The Anvil Cluster provides a $PROJECT folder for our research group. The first-time setup process can be done once for all users by the administrator. Therefore, we will not list details here for practical users.

Running Simulations

To generate and run a batch of simulations, you need to start from the group $PROJECT directory,

cd $PROJECT/iEBE-MUSIC/
./generate_singularity_jobs.py -w $SCRATCH/[runDirectory] -c Anvil --node_type wholenode -n 32 -n_hydro 1 -n_th 4 -par [parameterFile.py] -singularity $PROJECT/singularity_repos/iebe-music_dev.sif -b [bayesParamFile]

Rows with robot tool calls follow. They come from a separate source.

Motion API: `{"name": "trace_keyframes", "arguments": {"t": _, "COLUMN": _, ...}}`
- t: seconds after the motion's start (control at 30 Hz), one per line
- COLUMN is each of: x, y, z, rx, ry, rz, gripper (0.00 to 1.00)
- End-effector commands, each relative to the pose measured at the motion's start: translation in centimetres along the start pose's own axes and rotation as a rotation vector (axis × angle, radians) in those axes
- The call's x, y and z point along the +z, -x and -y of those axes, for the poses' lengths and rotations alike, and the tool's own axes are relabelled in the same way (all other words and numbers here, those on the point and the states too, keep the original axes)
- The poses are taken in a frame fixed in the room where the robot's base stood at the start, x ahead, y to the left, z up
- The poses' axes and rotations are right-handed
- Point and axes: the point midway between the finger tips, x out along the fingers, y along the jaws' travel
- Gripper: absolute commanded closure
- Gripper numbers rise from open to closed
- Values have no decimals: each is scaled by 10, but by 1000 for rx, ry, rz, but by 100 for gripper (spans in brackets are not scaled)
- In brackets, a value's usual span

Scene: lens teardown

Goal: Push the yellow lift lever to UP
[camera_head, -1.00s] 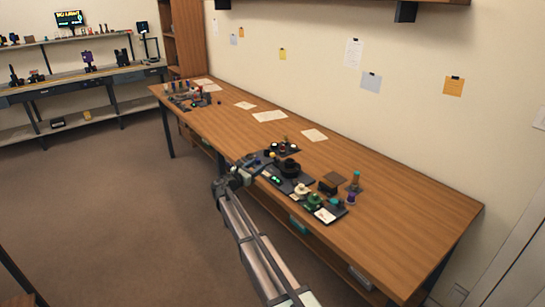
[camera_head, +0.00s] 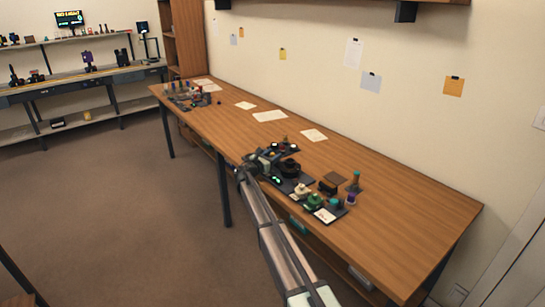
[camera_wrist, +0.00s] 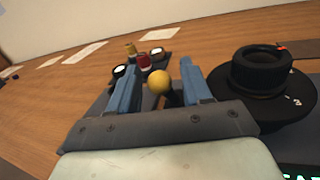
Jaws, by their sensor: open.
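The yellow ball knob of the lift lever (camera_wrist: 159,82) shows in the wrist view between my gripper's two blue fingers (camera_wrist: 159,68). A dark stem shows just below the knob. The fingers are apart, with the knob between them; I cannot tell whether either touches it. In the head view my gripper (camera_head: 266,162) is over the left end of the dark device on the bench, and the knob is hidden there. A round black stepped part (camera_wrist: 262,72) is to the right of the fingers, and also shows in the head view (camera_head: 290,168).
Beyond the fingers is a small dark tray with white round pieces (camera_wrist: 156,51) and a red piece (camera_wrist: 143,60). Green and cream parts (camera_head: 314,201) and a brown block (camera_head: 329,186) are near the bench's front edge. Papers (camera_head: 269,116) lie farther back; the bench's right end is clear.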

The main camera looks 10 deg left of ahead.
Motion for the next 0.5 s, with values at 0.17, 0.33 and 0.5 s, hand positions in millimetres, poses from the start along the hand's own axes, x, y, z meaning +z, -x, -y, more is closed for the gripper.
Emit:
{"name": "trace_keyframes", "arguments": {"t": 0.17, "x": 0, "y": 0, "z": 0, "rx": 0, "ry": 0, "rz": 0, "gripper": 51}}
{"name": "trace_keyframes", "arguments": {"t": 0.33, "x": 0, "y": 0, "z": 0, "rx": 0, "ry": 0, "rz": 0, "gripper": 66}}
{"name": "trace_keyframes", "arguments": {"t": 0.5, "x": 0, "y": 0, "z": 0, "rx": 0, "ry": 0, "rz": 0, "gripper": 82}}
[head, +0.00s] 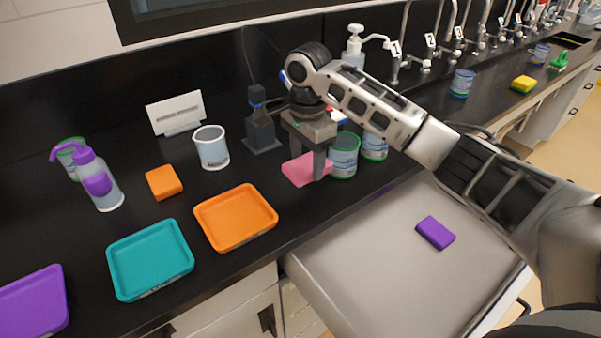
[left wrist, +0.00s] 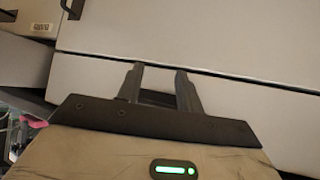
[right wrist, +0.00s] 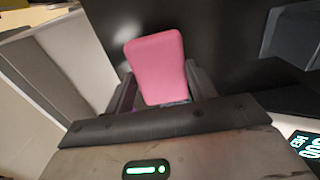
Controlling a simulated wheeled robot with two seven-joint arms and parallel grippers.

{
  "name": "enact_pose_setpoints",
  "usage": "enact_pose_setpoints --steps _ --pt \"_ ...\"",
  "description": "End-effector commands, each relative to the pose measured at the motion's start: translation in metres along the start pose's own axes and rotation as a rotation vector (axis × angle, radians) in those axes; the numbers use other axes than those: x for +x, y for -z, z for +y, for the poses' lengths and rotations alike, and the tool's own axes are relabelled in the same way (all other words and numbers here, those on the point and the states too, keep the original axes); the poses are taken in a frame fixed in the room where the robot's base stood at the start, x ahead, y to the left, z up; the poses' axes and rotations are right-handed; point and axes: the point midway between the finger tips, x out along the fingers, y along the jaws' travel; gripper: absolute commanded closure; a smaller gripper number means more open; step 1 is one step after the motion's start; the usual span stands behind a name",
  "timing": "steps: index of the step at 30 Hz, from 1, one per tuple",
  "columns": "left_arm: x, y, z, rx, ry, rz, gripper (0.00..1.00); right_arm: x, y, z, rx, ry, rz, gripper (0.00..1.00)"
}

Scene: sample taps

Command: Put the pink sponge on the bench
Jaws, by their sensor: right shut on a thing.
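The pink sponge (head: 298,170) is at the black bench (head: 225,270), right of the orange tray. My right gripper (head: 312,172) points down and is shut on the sponge. In the right wrist view the pink sponge (right wrist: 157,62) sits between the fingers, with the dark bench top behind it. I cannot tell whether the sponge touches the bench top. My left gripper (left wrist: 158,82) is outside the head view; in its own wrist view its fingers are apart and empty, in front of pale cabinet fronts.
An orange tray (head: 236,245), a teal tray (head: 122,274) and a purple tray (head: 60,310) line the bench front. An open drawer (head: 385,270) below holds a purple sponge (head: 435,233).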

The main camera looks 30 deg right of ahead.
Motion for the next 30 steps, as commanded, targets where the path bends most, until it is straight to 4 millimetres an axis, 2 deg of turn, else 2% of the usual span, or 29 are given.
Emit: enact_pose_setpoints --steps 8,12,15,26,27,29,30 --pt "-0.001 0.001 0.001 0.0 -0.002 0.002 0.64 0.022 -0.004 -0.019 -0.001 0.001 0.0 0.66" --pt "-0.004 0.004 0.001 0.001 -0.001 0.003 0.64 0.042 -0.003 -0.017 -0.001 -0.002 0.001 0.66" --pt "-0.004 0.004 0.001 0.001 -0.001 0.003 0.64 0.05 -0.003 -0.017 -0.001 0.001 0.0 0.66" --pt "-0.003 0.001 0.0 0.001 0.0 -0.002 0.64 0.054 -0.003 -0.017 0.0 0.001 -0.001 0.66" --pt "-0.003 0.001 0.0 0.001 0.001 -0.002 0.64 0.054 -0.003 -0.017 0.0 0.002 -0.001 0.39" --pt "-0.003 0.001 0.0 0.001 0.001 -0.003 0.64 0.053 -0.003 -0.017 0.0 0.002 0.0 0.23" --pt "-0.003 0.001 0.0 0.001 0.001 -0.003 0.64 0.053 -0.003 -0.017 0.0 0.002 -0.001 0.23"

Here [runDirectory] needs to be replaced with the information collision system. The file [parameterFile.py] needs to be replaced by the actual parameter file. You can find example parameter files in the config/ folder. All the model parameters are listed in the config/parameters_dict_master.py file. The training parameters for the Bayesian emulator can be specified using the -b option with a parameter file [bayesParamFile].

The option -n specifies the number of jobs to run. On Anvil, we recommend setting the number of hydro events to simulation per job -n_hydro to 1 so that we can set the shortest walltime for each batch of jobs. With -n_hydro 1, the option -n effectively sets the number of total events one wants to simulate in the batch.

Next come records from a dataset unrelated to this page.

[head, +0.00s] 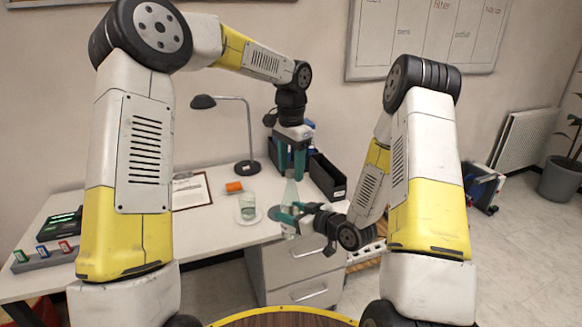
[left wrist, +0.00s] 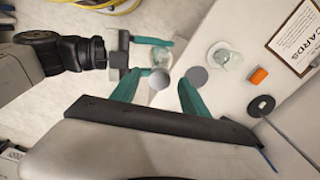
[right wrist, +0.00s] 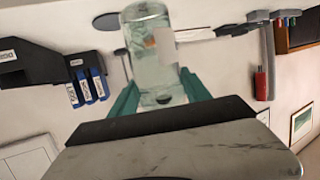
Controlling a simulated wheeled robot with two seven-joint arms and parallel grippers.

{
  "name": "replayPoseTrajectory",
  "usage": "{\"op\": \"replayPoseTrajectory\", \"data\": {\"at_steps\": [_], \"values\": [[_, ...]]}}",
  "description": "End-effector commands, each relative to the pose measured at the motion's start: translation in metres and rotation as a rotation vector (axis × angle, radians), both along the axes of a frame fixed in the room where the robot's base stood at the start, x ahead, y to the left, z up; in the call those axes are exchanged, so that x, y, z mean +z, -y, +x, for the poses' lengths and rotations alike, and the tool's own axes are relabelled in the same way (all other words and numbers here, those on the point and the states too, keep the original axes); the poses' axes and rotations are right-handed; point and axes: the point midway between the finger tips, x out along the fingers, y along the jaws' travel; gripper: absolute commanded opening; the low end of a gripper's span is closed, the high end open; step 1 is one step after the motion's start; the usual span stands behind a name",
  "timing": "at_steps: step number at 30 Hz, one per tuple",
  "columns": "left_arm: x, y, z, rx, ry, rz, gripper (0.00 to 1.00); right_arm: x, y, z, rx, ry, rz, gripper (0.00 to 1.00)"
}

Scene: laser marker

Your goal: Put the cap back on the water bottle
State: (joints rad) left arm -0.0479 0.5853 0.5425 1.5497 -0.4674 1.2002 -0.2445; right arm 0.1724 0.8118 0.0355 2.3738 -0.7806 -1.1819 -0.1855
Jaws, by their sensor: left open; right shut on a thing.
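A clear bottle (head: 290,192) stands about upright near the desk's front edge, shut in my right gripper (head: 289,220). It also shows from above in the left wrist view (left wrist: 161,57) and large in the right wrist view (right wrist: 152,55). My left gripper (head: 293,172) is above the bottle, fingers pointing down.
A glass (head: 248,207) stands on a saucer left of the bottle. An orange block (head: 234,187), a lamp (head: 248,140) and a clipboard (head: 192,190) are on the desk. A black bin (head: 328,177) stands right of my left gripper.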

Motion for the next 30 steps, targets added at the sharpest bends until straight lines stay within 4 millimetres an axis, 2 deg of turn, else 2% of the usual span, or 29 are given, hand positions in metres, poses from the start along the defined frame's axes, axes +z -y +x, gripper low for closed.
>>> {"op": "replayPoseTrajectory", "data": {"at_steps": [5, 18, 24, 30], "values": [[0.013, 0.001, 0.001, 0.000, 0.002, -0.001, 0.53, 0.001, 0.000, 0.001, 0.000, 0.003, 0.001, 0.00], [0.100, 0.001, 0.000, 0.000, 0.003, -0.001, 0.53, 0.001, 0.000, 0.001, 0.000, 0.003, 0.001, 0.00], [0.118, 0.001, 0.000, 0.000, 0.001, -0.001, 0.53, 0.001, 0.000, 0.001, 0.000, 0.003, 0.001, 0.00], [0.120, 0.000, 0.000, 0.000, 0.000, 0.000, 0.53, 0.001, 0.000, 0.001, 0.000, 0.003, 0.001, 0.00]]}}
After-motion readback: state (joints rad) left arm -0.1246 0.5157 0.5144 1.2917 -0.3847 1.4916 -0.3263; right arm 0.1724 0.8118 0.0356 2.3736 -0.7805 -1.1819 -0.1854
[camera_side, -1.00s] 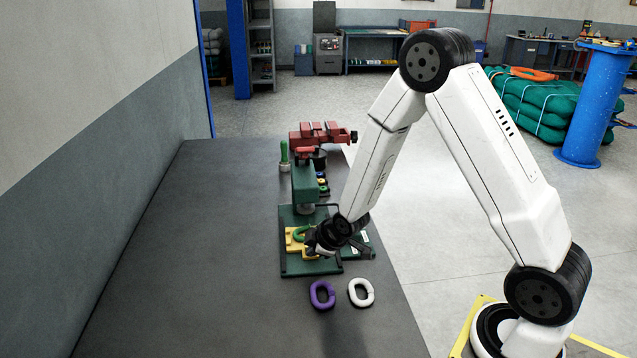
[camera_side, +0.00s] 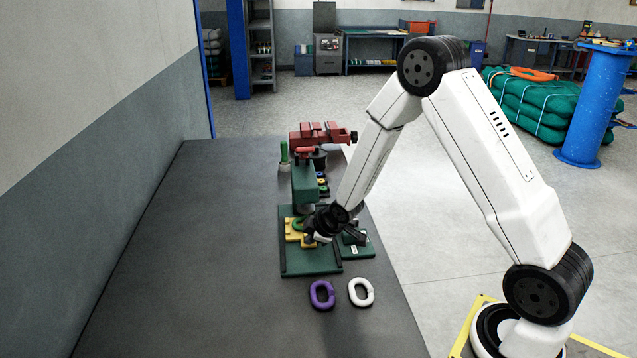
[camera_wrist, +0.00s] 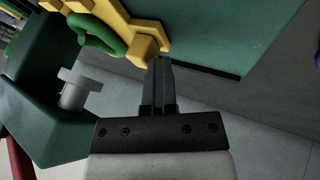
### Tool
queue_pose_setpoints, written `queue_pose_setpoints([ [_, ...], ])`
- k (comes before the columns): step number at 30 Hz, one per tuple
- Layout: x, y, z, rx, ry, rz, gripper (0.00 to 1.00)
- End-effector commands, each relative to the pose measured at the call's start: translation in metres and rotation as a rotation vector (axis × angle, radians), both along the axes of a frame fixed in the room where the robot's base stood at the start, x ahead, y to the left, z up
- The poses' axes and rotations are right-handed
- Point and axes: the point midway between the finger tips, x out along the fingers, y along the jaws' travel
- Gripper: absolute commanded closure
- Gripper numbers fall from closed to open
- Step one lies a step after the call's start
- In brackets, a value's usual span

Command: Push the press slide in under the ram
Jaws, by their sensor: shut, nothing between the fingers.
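The yellow press slide (camera_side: 291,237) lies on the green press base and carries a green link (camera_side: 298,223). It also shows in the wrist view (camera_wrist: 150,42), at the top. The green press (camera_side: 304,185) stands behind it, and its grey ram (camera_wrist: 78,88) shows in the wrist view. In the side view the slide is just in front of the ram, partly hidden by my wrist. My gripper (camera_wrist: 159,64) is shut and empty. Its fingertips are at the slide's end block and appear to touch it.
A purple link (camera_side: 322,295) and a white link (camera_side: 361,292) lie on the dark bench in front of the press. A small green plate (camera_side: 357,250) lies right of the base. A red vice (camera_side: 320,134) stands behind the press. The bench's left side is clear.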

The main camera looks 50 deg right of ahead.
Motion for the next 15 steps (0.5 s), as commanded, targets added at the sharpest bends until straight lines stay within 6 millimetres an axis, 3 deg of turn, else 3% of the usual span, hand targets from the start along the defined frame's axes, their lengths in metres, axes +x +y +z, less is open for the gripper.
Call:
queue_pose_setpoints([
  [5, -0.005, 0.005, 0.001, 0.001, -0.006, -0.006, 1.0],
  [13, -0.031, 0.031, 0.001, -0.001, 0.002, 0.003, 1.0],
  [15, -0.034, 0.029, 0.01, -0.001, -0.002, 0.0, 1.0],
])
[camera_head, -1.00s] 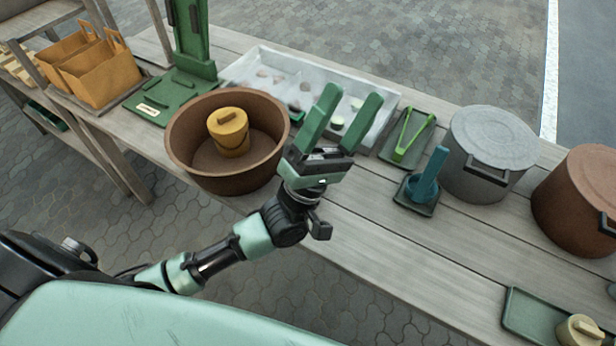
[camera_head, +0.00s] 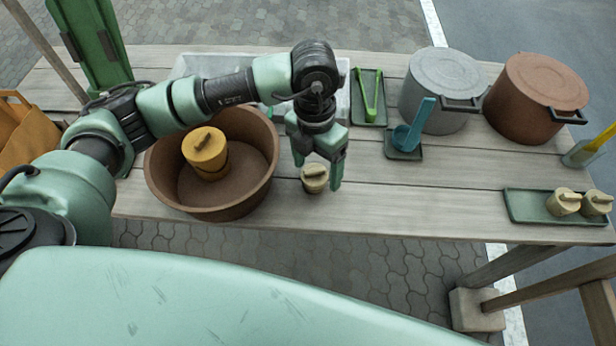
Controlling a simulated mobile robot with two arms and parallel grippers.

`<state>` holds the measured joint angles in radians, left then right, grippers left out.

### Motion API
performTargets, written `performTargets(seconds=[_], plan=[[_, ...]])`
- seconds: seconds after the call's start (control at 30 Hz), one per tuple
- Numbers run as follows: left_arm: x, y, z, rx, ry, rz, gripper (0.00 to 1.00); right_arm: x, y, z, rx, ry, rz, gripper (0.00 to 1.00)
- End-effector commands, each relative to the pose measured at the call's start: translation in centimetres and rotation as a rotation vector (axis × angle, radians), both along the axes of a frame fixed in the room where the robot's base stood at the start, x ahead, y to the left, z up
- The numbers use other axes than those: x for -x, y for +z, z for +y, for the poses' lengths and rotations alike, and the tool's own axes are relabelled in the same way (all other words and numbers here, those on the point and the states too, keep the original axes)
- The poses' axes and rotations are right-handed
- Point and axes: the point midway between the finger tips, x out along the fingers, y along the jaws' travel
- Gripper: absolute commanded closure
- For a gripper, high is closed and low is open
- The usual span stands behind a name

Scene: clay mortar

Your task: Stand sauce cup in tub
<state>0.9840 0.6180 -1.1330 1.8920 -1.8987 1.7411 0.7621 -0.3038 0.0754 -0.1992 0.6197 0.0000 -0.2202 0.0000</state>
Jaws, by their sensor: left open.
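A small beige lidded sauce cup (camera_head: 314,179) stands upright near the table's front edge, just right of the tub. The wide brown round tub (camera_head: 258,178) is left of it, with a mustard-yellow lidded pot (camera_head: 205,155) standing inside. My left gripper (camera_head: 317,170) points down over the sauce cup, its open green fingers at either side of the cup. I cannot tell whether the fingers touch it. Two similar beige cups (camera_head: 564,203) sit in a green tray at the right. My right gripper is not in view.
A ladle rest with a blue ladle (camera_head: 408,138), green tongs on a tray (camera_head: 369,98), a grey pot (camera_head: 437,95) and a brown pot (camera_head: 535,98) stand behind right. A white tray (camera_head: 342,78) is partly hidden by my arm. Table right of the cup is clear.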

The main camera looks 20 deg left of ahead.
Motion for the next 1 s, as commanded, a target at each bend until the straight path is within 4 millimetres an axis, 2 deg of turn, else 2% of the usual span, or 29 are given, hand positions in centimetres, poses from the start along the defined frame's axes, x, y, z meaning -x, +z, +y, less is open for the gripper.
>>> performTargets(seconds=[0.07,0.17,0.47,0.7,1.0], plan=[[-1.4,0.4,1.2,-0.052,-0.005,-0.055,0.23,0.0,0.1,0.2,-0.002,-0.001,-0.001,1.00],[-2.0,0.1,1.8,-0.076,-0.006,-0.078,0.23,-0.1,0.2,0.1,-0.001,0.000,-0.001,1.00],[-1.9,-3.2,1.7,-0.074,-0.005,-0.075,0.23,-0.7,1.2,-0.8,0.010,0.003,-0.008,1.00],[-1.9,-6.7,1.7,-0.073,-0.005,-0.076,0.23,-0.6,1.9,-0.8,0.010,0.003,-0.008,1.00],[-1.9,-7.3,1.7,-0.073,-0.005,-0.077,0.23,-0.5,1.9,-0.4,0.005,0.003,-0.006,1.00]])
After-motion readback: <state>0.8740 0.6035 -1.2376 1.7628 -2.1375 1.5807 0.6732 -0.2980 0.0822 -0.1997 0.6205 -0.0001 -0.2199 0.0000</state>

On Anvil, the option --node_type has the available options, wholenode, wide, and shared. All nodes contain 128 AMD CPUs. We recommend using wholenode with setting the number of openMP threads -n_th 4.

The full help message can be viewed by ./generate_singularity_jobs.py -h,

usage: generate_singularity_jobs.py [-h] [-w] [-c] [--node_type] [-n]
                                    [-n_hydro] [-n_th] [-par] [-singularity]
                                    [-exe] [-b] [-seed]

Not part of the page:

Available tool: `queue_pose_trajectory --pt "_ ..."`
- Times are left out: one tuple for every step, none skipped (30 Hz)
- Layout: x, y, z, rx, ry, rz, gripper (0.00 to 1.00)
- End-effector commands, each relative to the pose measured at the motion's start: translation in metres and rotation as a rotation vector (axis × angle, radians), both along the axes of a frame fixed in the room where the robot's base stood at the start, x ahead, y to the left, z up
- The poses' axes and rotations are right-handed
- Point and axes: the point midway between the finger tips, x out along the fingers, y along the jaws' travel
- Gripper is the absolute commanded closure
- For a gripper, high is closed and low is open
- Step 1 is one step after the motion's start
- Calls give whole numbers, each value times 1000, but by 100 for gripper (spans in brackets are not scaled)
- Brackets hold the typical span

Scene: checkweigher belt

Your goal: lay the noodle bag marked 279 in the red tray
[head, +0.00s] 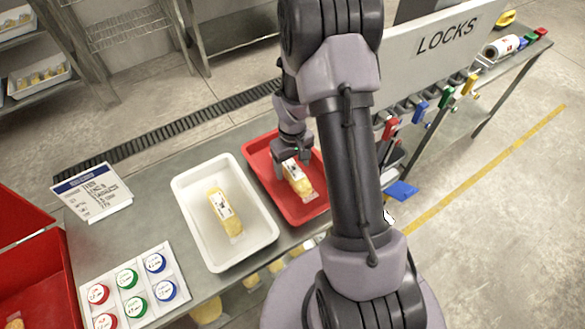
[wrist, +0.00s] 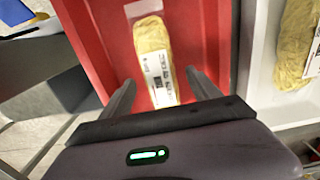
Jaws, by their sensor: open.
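The red tray (head: 264,170) is on the metal table. A yellow noodle bag (head: 301,184) with a white label lies in it; the bag also shows in the wrist view (wrist: 152,50). The number on its label is too small to read. My gripper (wrist: 160,84) is open at the red tray, with one finger on each side of this bag's near end. Whether the fingers touch the bag, I cannot tell. In the head view my gripper (head: 291,158) partly covers the bag's far end. A second noodle bag (head: 224,213) lies in the white tray; its number is unreadable.
The white tray (head: 190,212) stands left of the red one. A board of coloured round tags (head: 140,285), a sign (head: 92,192) and a red bin (head: 40,270) are farther left. The LOCKS board (head: 440,50) with hanging locks is on the right. My arm hides part of the table.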

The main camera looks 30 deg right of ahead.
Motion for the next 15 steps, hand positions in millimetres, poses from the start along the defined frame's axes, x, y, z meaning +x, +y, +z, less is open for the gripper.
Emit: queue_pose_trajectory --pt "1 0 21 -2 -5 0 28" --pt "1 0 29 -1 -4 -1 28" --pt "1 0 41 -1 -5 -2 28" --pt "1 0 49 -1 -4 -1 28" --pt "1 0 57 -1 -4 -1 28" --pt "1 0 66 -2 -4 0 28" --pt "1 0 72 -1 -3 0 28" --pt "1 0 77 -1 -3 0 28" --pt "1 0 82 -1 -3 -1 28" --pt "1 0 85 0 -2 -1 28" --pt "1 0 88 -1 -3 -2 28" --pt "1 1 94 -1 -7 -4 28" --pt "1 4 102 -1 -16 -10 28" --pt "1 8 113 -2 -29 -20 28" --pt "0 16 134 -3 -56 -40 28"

⚛ Welcome to iEBE-MUSIC package

  -h, --help            show this help message and exit
  -w , --working_folder_name 
                        working folder path (default: playground)
  -c , --cluster_name   name of the cluster (default: local)
  --node_type           name of the queue (work on stampede2) (default: SKX)
  -n , --n_jobs         number of jobs (default: 1)
  -n_hydro , --n_hydro_per_job 
                        number of hydro events per job to run (default: 1)
  -n_th , --n_threads   number of threads used for each job (default: 1)
  -par , --par_dict     user-defined parameter dictionary file (default:
                        parameters_dict_user.py)
  -singularity , --singularity 
                        path of the singularity image (default: iebe-
                        music_latest.sif)
  -exe , --executeScript 
                        job running script (default:
                        Cluster_supports/WSUgrid/run_singularity.sh)
  -b , --bayes_file     parameters from bayesian analysis (default: )
  -seed , --random_seed Random Seed (-1: according to system time) (default: -1)

After running this script, the working directory $SCRATCH/[runDirectory] will be created. You can then submit the job by

cd $SCRATCH/[runDirectory]
sbatch submit_MPI_jobs.script

Make sure you are on the login node to submit jobs.

While the jobs are running, you can type squeue -u $USER to check the progress.

After the simulations finish, the final results will be automatically copied from the $SCRATCH/[runDirectory] to $PROJECT/RESULTS/[runDirectory].